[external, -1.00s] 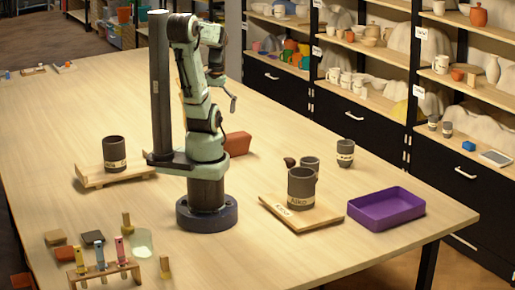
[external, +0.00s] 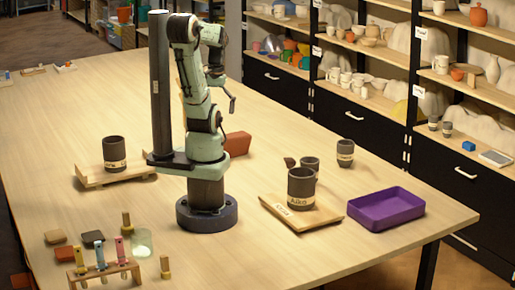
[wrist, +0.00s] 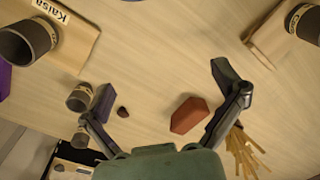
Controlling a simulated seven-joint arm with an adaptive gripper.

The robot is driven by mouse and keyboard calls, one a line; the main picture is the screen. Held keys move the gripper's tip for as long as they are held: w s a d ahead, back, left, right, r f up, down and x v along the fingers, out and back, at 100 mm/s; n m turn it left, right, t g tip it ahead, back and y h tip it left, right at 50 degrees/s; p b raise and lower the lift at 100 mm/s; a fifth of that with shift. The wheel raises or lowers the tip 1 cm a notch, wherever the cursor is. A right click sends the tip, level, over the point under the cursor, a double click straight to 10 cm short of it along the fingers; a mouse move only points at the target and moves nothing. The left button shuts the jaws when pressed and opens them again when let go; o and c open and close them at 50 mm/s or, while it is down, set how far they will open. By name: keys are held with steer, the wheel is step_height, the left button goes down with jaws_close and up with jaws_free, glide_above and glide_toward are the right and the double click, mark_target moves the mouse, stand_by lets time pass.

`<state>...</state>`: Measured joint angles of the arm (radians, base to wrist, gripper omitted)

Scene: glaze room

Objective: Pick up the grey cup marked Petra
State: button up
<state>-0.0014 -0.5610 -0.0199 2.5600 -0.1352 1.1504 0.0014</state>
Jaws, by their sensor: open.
...
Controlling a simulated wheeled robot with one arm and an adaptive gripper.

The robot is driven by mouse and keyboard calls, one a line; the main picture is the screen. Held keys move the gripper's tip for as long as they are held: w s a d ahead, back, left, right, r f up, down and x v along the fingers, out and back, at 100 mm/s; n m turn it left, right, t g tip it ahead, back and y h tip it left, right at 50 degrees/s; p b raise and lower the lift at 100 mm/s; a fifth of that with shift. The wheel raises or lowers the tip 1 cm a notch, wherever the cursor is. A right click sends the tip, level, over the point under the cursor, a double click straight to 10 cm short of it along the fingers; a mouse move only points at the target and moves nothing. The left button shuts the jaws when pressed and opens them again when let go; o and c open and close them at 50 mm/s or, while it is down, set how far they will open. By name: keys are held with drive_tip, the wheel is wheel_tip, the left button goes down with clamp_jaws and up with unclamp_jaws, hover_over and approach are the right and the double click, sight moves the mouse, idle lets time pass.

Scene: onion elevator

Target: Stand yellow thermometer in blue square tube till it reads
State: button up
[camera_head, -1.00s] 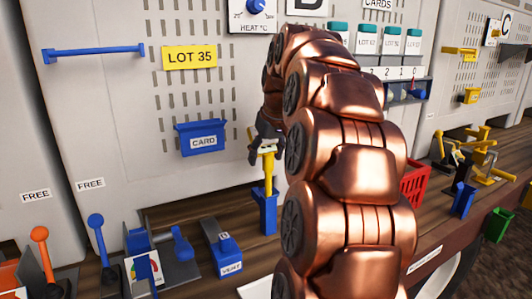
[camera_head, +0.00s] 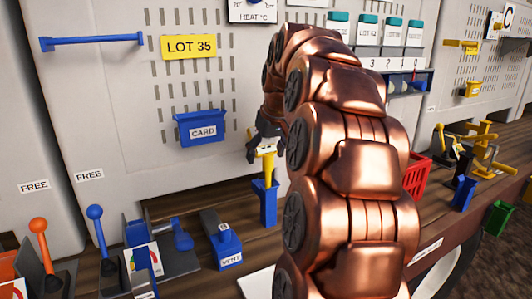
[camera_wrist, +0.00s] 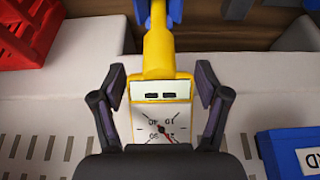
==
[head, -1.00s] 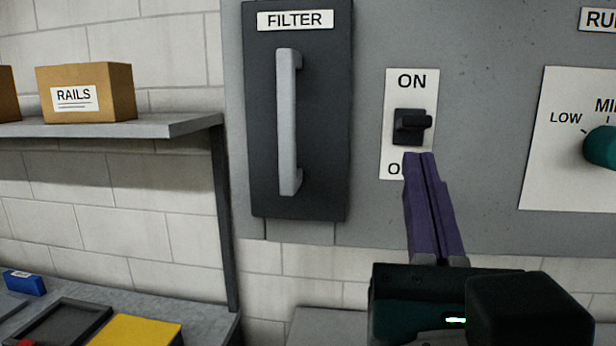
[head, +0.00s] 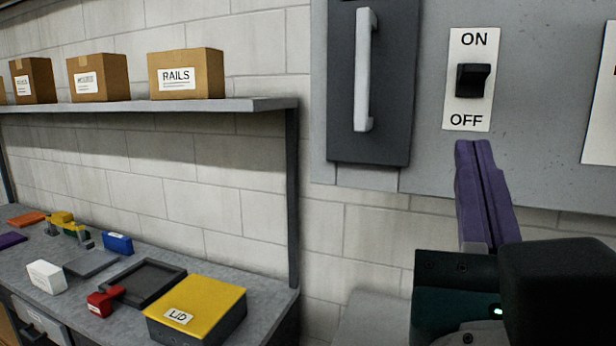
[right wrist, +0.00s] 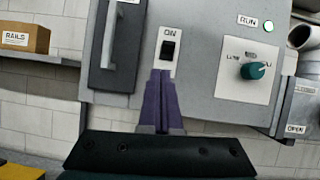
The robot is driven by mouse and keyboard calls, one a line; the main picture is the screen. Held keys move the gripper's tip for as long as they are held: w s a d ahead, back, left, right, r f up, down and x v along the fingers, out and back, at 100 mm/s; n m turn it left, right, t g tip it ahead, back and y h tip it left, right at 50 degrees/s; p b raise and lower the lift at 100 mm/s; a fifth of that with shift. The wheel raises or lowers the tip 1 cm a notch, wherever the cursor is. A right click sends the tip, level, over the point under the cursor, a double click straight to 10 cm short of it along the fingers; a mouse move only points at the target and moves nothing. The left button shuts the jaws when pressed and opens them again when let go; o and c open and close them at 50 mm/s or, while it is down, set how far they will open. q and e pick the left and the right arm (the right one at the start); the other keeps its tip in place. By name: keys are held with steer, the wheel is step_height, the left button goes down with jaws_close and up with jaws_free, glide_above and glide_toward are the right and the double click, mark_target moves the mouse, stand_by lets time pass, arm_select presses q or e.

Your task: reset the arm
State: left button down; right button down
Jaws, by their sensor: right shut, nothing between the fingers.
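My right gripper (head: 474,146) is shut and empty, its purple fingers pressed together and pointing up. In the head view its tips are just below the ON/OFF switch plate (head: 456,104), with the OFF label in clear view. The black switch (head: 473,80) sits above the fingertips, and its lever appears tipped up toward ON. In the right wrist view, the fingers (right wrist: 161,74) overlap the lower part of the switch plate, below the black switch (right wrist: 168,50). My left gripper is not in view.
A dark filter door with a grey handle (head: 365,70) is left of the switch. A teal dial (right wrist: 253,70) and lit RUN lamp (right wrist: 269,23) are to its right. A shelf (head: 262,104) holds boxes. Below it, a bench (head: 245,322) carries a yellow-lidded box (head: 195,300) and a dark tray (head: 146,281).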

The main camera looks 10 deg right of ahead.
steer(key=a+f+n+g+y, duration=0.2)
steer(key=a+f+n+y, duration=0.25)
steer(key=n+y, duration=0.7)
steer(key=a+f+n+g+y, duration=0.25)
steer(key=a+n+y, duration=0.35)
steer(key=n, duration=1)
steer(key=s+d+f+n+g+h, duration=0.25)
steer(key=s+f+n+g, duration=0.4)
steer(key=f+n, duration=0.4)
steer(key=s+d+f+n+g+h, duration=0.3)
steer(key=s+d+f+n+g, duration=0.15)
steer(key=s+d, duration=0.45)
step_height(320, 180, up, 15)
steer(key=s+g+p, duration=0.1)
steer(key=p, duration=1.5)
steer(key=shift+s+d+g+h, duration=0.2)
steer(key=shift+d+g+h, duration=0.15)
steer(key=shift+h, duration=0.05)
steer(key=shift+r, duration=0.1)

TASK PROMPT: Only the stretch from the line with "Scene: onion elevator" through the line with "[camera_wrist, +0.00s]" should be copied, exactly and with both ends. Drop the pictures.

RESPONSE BELOW:
Scene: onion elevator

Target: Stand yellow thermometer in blue square tube till it reads
State: button up
[camera_head, -1.00s] 
[camera_head, +0.00s] 
[camera_wrist, +0.00s] 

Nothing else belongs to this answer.